Lindamente filmado, com uma ótima trilha sonora de Jonny Greenwood (da banda Radiohead), uma fotografia dos deuses de Claire Mathon (do também belíssimo “Retrato de uma Jovem em Chamas“) e direção de arte e figurinos deslumbrantes, Larrain não poupa esforços para transformar o longa em um colírio audiovisual, deixando as imagens falaram por si só, sem um apego tradicional a personagens e diálogos.

Em meio a esse sonho que mais parece um pesadelo, o cineasta apresenta uma Diana presa a convenções e tradições de uma família que a vê como um fardo. Cercada de serviçais que mais parecem soldados cumprindo suas tarefas sem questionamentos, a personagem se vê isolada e acuada. Larrain, no entanto, não está interessado em retratar acontecimentos reais, e sim em criar uma versão romantizada e poética de Diana.
A estratégia funciona em partes, especialmente porque o roteiro opta por alguns caminhos duvidosos. O primeiro deles é retratar Diana como uma mulher frágil e quase à beira da loucura, uma inocente cercada de algozes. É uma visão um tanto ingênua e simplista, amplificada pelos diálogos por vezes cafonas e recheados de frases feitas.
Diante desse retrato de uma mulher quase desequilibrada, o roteiro ainda peca por exagerar na forma como Diana reage a certas tradições e protocolos. O que deveria ser mostrado como descontentamento soa quase como birra, com Diana chegando atrasada pela milésima vez e quebrando regras como uma menina mimada, o que, por vezes, mina a empatia do público em relação à personagem desse misto de fábula com filme de terror.

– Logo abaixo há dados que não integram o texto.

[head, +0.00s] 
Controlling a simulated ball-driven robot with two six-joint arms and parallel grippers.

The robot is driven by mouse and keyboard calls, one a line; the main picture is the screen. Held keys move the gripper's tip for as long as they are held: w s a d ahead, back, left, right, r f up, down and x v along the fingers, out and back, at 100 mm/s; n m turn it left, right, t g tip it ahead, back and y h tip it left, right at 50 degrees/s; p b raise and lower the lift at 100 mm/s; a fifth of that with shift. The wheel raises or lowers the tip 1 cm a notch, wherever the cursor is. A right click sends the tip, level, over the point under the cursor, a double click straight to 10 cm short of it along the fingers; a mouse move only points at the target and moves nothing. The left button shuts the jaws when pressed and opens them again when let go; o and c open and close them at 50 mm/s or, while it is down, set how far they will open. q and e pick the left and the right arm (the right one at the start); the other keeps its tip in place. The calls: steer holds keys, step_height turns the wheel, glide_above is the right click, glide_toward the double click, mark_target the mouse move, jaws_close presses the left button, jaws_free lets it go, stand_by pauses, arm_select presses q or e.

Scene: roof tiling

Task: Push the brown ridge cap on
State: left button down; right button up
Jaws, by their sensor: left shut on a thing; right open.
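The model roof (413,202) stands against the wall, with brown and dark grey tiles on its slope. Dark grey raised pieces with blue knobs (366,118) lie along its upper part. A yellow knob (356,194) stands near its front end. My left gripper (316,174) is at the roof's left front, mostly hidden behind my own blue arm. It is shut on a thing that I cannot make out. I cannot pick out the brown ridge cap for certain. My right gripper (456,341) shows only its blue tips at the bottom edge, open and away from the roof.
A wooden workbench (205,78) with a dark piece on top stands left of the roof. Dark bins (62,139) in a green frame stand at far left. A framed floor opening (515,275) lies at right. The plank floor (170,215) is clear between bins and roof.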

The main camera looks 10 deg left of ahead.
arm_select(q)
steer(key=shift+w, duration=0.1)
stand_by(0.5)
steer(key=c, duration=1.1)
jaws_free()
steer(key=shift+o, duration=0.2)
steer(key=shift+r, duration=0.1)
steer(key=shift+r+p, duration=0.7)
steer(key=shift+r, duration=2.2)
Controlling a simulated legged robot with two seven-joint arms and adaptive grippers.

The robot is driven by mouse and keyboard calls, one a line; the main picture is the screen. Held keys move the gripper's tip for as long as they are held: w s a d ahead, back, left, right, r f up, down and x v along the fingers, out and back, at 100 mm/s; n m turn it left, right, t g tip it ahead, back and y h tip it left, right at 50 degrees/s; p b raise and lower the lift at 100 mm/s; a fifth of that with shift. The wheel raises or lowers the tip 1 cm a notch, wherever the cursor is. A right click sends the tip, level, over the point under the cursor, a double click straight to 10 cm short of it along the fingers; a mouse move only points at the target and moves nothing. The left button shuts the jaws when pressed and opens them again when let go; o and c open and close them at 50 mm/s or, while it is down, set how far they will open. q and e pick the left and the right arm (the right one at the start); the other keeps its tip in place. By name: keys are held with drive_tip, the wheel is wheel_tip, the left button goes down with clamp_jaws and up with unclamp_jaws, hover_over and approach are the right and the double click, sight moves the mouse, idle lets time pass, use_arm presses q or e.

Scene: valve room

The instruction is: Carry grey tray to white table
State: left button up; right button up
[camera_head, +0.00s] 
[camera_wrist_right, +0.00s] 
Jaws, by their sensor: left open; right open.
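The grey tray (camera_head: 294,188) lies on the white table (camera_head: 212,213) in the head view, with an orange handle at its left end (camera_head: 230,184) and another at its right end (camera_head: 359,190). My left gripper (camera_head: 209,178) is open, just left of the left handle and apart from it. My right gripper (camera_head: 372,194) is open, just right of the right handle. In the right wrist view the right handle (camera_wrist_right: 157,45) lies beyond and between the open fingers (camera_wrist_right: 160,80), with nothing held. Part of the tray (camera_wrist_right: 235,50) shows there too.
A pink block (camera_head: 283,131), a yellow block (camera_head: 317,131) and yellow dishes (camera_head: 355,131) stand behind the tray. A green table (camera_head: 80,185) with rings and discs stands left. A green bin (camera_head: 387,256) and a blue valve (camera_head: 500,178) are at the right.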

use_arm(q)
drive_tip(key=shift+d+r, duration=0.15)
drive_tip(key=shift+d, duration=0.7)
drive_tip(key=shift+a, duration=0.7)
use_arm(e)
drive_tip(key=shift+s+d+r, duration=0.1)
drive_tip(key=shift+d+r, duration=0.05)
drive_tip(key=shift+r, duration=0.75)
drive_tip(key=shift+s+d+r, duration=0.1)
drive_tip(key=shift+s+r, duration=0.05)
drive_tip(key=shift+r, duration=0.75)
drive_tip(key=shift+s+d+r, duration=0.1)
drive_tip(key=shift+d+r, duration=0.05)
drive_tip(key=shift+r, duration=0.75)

Em meio a acertos estéticos e equívocos narrativos, Kristen Stewart parece a escolha ideal para interpretar essa Diana fictícia, a atriz sempre quase enfezada em sua eterna cara de inadequação enquanto respira com um ar de deslocada, exatamente como a Diana que “Spencer” nos faz crer. Elogiada como nunca antes em sua carreira, a atriz se entrega à personagem e constrói um retrato corajoso e falho de uma mulher vista como infalível e perfeita.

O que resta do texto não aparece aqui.